Given instruction:
Output the material below unchanged, apart from leaving out the pictures.

----- Supplied material

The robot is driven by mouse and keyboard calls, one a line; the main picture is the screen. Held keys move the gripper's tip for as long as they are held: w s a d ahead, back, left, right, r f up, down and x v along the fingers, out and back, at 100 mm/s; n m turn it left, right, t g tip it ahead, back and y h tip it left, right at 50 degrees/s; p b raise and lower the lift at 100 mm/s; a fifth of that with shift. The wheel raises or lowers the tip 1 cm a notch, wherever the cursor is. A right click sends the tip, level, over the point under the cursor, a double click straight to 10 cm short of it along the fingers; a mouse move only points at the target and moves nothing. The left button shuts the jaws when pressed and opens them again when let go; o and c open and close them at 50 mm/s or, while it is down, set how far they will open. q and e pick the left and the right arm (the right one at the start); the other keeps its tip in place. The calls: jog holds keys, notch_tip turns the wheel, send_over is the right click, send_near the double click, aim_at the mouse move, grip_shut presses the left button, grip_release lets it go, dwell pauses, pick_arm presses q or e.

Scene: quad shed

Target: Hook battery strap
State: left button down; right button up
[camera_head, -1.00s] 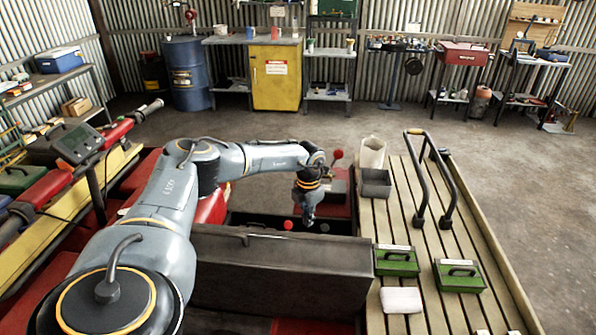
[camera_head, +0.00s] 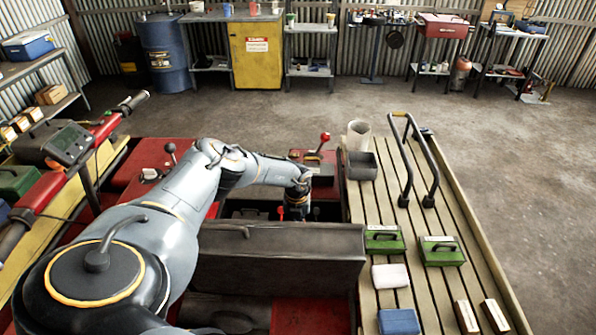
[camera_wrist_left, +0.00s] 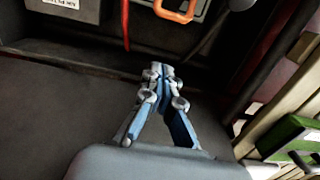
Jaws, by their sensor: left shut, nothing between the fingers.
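In the left wrist view, my left gripper (camera_wrist_left: 158,72) has its fingertips together with nothing between them. A grey box with a white label (camera_wrist_left: 68,6), perhaps the battery, shows at the upper left, cut by the frame. In the head view, the wrist (camera_head: 298,198) is behind the raised dark lid (camera_head: 280,260); fingertips are hard to see. My right gripper is out of view.
A black tubular handle (camera_head: 408,160) rises there. A red-knobbed lever (camera_head: 322,143) stands behind my wrist. The concrete floor beyond is clear.

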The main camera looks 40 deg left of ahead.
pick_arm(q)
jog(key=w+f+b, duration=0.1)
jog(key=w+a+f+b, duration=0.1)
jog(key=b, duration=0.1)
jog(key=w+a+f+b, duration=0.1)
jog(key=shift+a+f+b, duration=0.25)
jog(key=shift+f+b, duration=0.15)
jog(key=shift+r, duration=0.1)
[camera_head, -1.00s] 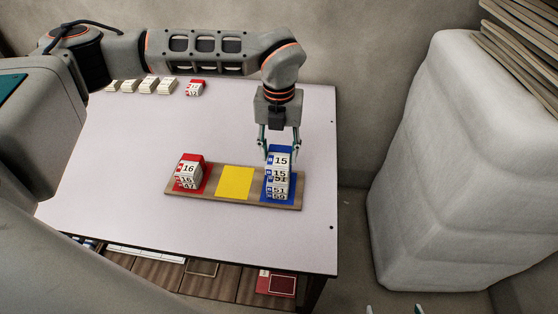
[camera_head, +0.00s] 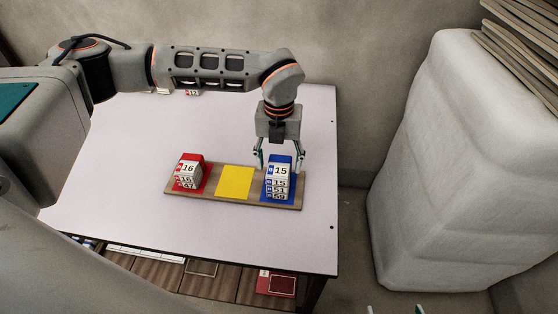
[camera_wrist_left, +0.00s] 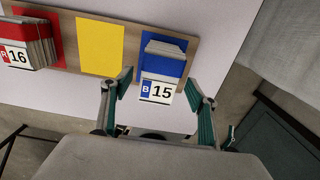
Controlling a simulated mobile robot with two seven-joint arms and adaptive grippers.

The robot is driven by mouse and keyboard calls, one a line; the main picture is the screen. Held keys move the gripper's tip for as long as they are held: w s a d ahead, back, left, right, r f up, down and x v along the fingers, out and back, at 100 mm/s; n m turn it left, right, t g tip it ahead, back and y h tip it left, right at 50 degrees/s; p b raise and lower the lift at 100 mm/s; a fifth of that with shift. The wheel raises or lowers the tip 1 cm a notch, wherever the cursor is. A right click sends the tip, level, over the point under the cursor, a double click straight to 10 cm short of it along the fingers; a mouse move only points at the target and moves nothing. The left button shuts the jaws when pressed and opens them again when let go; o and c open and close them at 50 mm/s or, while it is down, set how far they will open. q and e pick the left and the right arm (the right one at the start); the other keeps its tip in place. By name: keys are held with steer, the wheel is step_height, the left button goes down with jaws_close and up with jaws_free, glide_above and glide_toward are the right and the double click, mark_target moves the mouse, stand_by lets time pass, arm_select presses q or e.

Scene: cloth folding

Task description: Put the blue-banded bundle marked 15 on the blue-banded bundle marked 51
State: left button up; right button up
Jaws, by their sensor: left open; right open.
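The blue-banded bundle marked 15 (camera_head: 281,171) lies on top of the stack on the blue square at the right end of the board. Directly under it is the blue-banded bundle marked 51 (camera_head: 279,190), with a bundle marked 59 (camera_head: 279,197) at the bottom. In the left wrist view the 15 label (camera_wrist_left: 160,92) shows between the spread fingers. My left gripper (camera_head: 280,160) is open around the top of the stack, with gaps visible at both sides of the bundle. My right gripper (camera_head: 394,310) shows only its fingertips at the bottom edge; they are apart and empty.
The wooden board (camera_head: 215,193) also carries a bare yellow square (camera_head: 235,183) and, at left, a red-banded stack topped by 16 (camera_head: 188,169). The front tabletop (camera_head: 200,230) is clear.

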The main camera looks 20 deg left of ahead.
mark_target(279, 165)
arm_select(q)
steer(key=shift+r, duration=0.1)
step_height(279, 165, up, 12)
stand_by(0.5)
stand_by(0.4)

----------

Written answer:
The robot is driven by mouse and keyboard calls, one a line; the main picture is the screen. Held keys move the gripper's tip for as long as they are held: w s a d ahead, back, left, right, r f up, down and x v along the fingers, out and back, at 100 mm/s; n m turn it left, right, t g tip it ahead, back and y h tip it left, right at 50 degrees/s; p b raise and lower the lift at 100 mm/s; a fifth of that with shift. The wheel raises or lowers the tip 1 cm a notch, wherever the cursor is. A right click sends the tip, level, over the point under the cursor, a double click straight to 10 cm short of it along the fingers; a mouse move only points at the target and moves nothing. The left button shuts the jaws when pressed and opens them again when let go; o and c open and close them at 50 mm/s or, while it is down, set how far they will open. q and e pick the left and the right arm (the right one at the start); the other keeps its tip in place. The calls: jog holds keys, notch_tip turns the wheel, send_over is the right click, send_near the double click, aim_at the mouse move, grip_shut presses the left button, grip_release lets it go, dwell pauses, pick_arm presses q or e.

Scene: quad shed

Target: Hook battery strap
State: left button down; right button up
[camera_head, -1.00s] 
[camera_head, +0.00s] 
[camera_wrist_left, +0.00s] 
Jaws, by their sensor: left shut, nothing between the fingers.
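In the left wrist view, my left gripper (camera_wrist_left: 158,72) has its fingertips together with nothing between them. A grey box with a white label (camera_wrist_left: 68,6), perhaps the battery, shows at the upper left, cut by the frame. In the head view, the wrist (camera_head: 298,198) is behind the raised dark lid (camera_head: 280,260); fingertips are hard to see. My right gripper is out of view.
A black tubular handle (camera_head: 408,160) rises there. A red-knobbed lever (camera_head: 322,143) stands behind my wrist. The concrete floor beyond is clear.

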The main camera looks 40 deg left of ahead.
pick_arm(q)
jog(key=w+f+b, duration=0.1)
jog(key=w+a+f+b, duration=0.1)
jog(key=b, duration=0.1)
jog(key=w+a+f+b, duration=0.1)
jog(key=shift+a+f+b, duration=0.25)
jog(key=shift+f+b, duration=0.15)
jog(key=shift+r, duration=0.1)
[camera_head, -1.00s] 
[camera_head, +0.00s] 
[camera_wrist_left, +0.00s] 
Controlling a simulated mobile robot with two seven-joint arms and adaptive grippers.

The robot is driven by mouse and keyboard calls, one a line; the main picture is the screen. Held keys move the gripper's tip for as long as they are held: w s a d ahead, back, left, right, r f up, down and x v along the fingers, out and back, at 100 mm/s; n m turn it left, right, t g tip it ahead, back and y h tip it left, right at 50 degrees/s; p b raise and lower the lift at 100 mm/s; a fifth of that with shift. The wheel raises or lowers the tip 1 cm a notch, wherever the cursor is. A right click sends the tip, level, over the point under the cursor, a double click straight to 10 cm short of it along the fingers; a mouse move only points at the target and moves nothing. The left button shuts the jaws when pressed and opens them again when let go; o and c open and close them at 50 mm/s or, while it is down, set how far they will open. q and e pick the left and the right arm (the right one at the start); the other keeps its tip in place. By name: keys are held with steer, the wheel is step_height, the left button goes down with jaws_close and up with jaws_free, glide_above and glide_toward are the right and the double click, mark_target moves the mouse, stand_by lets time pass, arm_select presses q or e.

Scene: cloth folding

Task description: Put the blue-banded bundle marked 15 on the blue-banded bundle marked 51
State: left button up; right button up
Jaws, by their sensor: left open; right open.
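The blue-banded bundle marked 15 (camera_head: 281,171) lies on top of the stack on the blue square at the right end of the board. Directly under it is the blue-banded bundle marked 51 (camera_head: 279,190), with a bundle marked 59 (camera_head: 279,197) at the bottom. In the left wrist view the 15 label (camera_wrist_left: 160,92) shows between the spread fingers. My left gripper (camera_head: 280,160) is open around the top of the stack, with gaps visible at both sides of the bundle. My right gripper (camera_head: 394,310) shows only its fingertips at the bottom edge; they are apart and empty.
The wooden board (camera_head: 215,193) also carries a bare yellow square (camera_head: 235,183) and, at left, a red-banded stack topped by 16 (camera_head: 188,169). The front tabletop (camera_head: 200,230) is clear.

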The main camera looks 20 deg left of ahead.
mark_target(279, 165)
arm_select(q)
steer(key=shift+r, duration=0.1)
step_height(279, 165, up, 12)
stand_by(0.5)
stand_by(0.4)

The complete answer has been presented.